(Dataset excerpt):

------------------------------

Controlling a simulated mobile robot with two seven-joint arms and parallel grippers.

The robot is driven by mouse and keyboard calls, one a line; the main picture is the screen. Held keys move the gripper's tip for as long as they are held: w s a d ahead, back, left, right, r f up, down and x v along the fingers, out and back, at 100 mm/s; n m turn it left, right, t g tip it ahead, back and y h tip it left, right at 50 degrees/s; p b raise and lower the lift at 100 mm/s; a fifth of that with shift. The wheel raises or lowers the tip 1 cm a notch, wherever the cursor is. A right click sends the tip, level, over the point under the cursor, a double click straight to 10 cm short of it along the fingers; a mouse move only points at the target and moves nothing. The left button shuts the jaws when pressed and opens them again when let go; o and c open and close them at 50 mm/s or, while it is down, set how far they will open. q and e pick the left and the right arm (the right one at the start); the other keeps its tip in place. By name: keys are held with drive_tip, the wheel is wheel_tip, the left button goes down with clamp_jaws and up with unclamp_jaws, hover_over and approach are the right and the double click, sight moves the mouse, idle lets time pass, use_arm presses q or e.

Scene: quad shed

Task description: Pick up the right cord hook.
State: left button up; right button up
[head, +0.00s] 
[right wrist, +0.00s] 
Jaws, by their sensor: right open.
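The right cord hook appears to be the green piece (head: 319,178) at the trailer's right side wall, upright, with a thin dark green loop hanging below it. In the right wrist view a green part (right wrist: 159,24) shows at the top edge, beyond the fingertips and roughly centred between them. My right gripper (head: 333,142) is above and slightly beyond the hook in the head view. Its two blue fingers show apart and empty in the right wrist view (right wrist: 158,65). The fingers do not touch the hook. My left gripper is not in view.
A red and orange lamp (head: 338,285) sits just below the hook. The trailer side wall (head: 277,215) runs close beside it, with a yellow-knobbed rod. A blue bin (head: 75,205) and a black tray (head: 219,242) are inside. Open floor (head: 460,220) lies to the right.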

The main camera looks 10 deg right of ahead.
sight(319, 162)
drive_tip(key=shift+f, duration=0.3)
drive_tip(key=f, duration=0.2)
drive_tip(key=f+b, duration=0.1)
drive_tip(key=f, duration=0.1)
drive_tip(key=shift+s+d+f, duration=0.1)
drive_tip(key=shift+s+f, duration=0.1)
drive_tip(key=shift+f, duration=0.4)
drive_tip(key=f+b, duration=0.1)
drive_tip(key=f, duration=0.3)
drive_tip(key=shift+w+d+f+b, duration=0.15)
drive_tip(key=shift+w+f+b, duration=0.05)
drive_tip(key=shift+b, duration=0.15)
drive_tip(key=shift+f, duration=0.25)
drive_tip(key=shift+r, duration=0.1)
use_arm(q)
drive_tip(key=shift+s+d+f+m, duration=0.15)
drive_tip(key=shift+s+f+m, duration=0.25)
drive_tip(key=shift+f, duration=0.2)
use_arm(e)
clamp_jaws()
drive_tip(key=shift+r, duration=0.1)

------------------------------

(Work instructions):
Nothing should be changed: write out all of the data as is.

(Solution to this problem):
Controlling a simulated mobile robot with two seven-joint arms and parallel grippers.

The robot is driven by mouse and keyboard calls, one a line; the main picture is the screen. Held keys move the gripper's tip for as long as they are held: w s a d ahead, back, left, right, r f up, down and x v along the fingers, out and back, at 100 mm/s; n m turn it left, right, t g tip it ahead, back and y h tip it left, right at 50 degrees/s; p b raise and lower the lift at 100 mm/s; a fifth of that with shift. The wheel raises or lowers the tip 1 cm a notch, wherever the cursor is. A right click sends the tip, level, over the point under the cursor, a double click straight to 10 cm short of it along the fingers; a mouse move only points at the target and moves nothing. The left button shuts the jaws when pressed and opens them again when let go; o and c open and close them at 50 mm/s or, while it is down, set how far they will open. q and e pick the left and the right arm (the right one at the start); the other keeps its tip in place. By name: keys are held with drive_tip, the wheel is wheel_tip, the left button goes down with clamp_jaws and up with unclamp_jaws, hover_over and approach are the right and the double click, sight moves the mouse, idle lets time pass, use_arm presses q or e.

Scene: quad shed

Task description: Pick up the right cord hook.
State: left button up; right button up
[head, +0.00s] 
[right wrist, +0.00s] 
Jaws, by their sensor: right open.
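The right cord hook appears to be the green piece (head: 319,178) at the trailer's right side wall, upright, with a thin dark green loop hanging below it. In the right wrist view a green part (right wrist: 159,24) shows at the top edge, beyond the fingertips and roughly centred between them. My right gripper (head: 333,142) is above and slightly beyond the hook in the head view. Its two blue fingers show apart and empty in the right wrist view (right wrist: 158,65). The fingers do not touch the hook. My left gripper is not in view.
A red and orange lamp (head: 338,285) sits just below the hook. The trailer side wall (head: 277,215) runs close beside it, with a yellow-knobbed rod. A blue bin (head: 75,205) and a black tray (head: 219,242) are inside. Open floor (head: 460,220) lies to the right.

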The main camera looks 10 deg right of ahead.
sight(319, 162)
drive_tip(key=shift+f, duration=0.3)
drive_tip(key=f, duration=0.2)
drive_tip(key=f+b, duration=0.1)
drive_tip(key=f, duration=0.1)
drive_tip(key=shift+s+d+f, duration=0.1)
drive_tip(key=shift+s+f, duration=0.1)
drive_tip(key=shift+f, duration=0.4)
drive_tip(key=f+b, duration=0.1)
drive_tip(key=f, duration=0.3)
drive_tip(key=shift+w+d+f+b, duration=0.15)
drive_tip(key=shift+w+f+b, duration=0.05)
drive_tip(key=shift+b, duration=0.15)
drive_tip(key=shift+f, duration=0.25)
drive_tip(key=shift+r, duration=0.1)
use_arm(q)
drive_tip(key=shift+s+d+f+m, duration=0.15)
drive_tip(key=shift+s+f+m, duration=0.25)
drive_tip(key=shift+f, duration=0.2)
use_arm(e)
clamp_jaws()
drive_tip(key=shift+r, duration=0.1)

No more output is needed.